**WHAT THE EXERCISE ASKS**
Each line below must be set down exactly; omit any image you find.

---

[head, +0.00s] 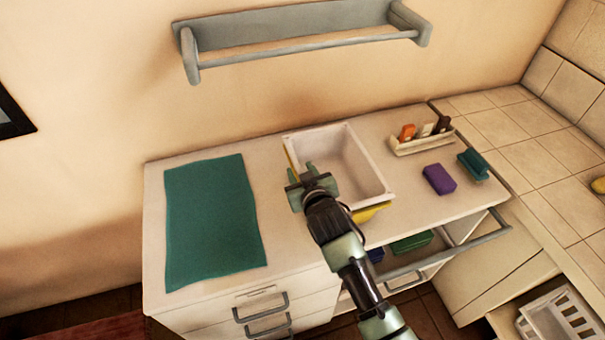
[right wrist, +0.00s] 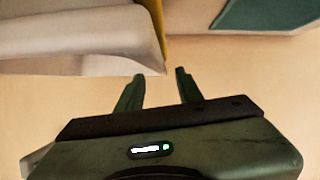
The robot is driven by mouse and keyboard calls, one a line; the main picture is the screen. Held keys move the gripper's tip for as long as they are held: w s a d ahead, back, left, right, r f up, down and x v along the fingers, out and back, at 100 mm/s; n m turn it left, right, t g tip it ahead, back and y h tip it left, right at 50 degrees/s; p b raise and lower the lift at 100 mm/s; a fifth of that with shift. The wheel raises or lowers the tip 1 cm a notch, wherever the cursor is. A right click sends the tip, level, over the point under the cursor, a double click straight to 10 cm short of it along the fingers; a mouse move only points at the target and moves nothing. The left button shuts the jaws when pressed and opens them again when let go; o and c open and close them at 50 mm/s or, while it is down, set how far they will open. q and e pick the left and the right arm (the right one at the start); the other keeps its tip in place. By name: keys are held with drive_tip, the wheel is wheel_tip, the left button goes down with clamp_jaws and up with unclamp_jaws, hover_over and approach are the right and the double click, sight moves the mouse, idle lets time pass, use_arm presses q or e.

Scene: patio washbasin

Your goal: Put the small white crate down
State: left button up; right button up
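A small white crate (head: 562,318) with slotted sides shows at the bottom right corner of the head view, cut off by the frame edge. What holds or bears it is not clear. My right gripper (head: 309,172) is over the counter at the left front part of the white basin (head: 372,177), far from the crate. In the right wrist view its two fingers (right wrist: 159,88) are apart with nothing between them, and the basin's corner (right wrist: 120,45) is just beyond them. My left gripper is not in view.
A teal mat (head: 212,222) lies on the counter's left. Yellow pieces (head: 371,211) show beside the basin. A holder (head: 421,142) with upright items, a purple block (head: 438,179) and a teal item (head: 473,165) stand right. A rail (head: 470,244) runs along the front.

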---

**RIGHT ANSWER**
[head, +0.00s] 
[right wrist, +0.00s] 
The robot is driven by mouse and keyboard calls, one a line; the main picture is the screen. Held keys move the gripper's tip for as long as they are held: w s a d ahead, back, left, right, r f up, down and x v along the fingers, out and back, at 100 mm/s; n m turn it left, right, t g tip it ahead, back and y h tip it left, right at 50 degrees/s; p b raise and lower the lift at 100 mm/s; a fifth of that with shift. The wheel raises or lowers the tip 1 cm a notch, wherever the cursor is. A right click sends the tip, level, over the point under the cursor, a double click straight to 10 cm short of it along the fingers; a mouse move only points at the target and moves nothing. The left button shuts the jaws when pressed and opens them again when let go; o and c open and close them at 50 mm/s or, while it is down, set how far they will open. q and e pick the left and the right arm (the right one at the start); the other keeps its tip in place. By name: keys are held with drive_tip, the wheel is wheel_tip, the left button goes down with clamp_jaws and up with unclamp_jaws, hover_over and approach are the right and the double click, sight moves the mouse, idle lets time pass, use_arm presses q or e.

Scene: patio washbasin

Your goal: Put the small white crate down
State: left button up; right button up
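A small white crate (head: 562,318) with slotted sides shows at the bottom right corner of the head view, cut off by the frame edge. What holds or bears it is not clear. My right gripper (head: 309,172) is over the counter at the left front part of the white basin (head: 372,177), far from the crate. In the right wrist view its two fingers (right wrist: 159,88) are apart with nothing between them, and the basin's corner (right wrist: 120,45) is just beyond them. My left gripper is not in view.
A teal mat (head: 212,222) lies on the counter's left. Yellow pieces (head: 371,211) show beside the basin. A holder (head: 421,142) with upright items, a purple block (head: 438,179) and a teal item (head: 473,165) stand right. A rail (head: 470,244) runs along the front.

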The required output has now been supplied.